Coloring Book is not just a mixtape about hope. It is also about the nearness and tangibility of innocence. Those parts of anyone’s past—our zeal for life, our ability to see the best in people, our love of color in all things and in all people—are more accessible than we realize. Adulthood can strip us of what makes humanity beautiful. A day-to-day need to survive means that simple pleasures become inaccessible. In Magnificent Coloring World, Chance provided an alternative narrative, one distilled to the near universality of American childhood. When your greatest concern in the world is a coloring book or a roller rink or a Sunday church service, life feels manageable.

Sitting in the installation church pews, I remembered my own Chicago childhood, my family’s Sundays at Judson Baptist Church. That time separated the energy of the week before and reset our intentions for the week ahead. Years removed from regular church service or formal Christianity, individual spirituality still reigns high in my everyday life, providing me with that same hope I sometimes feel incapable of producing on my own. It came as no surprise that most guests began to huddle near the pews as the night progressed. It began during “Blessings” when folks danced. Nearly everyone already knew the words to the “How Great,” which was led by a choir “conductor.” At the end of the night, when Chance finally addressed the crowd from up high atop of a riser hidden behind the church wall, the crowd swelled. “This wouldn’t be possible without God, teamwork, and love,” he said to cheers.

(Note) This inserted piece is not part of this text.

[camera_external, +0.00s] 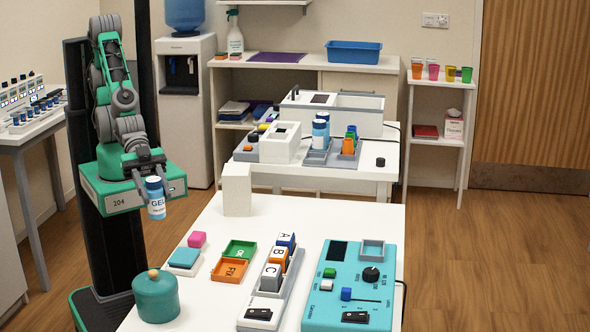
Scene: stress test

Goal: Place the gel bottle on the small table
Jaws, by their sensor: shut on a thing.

I hesitated grabbing a crayon and coloring, but wound up sitting on a picnic table bench for nearly 10 minutes toward the end of the evening. “I just don’t want to miss anything,” a girl next to me said to her friend as we colored. The more one colored, the more one recreated their own technicolor vision. And in the end, that sense of joy heard on the mixtape seemed possible in our own lives.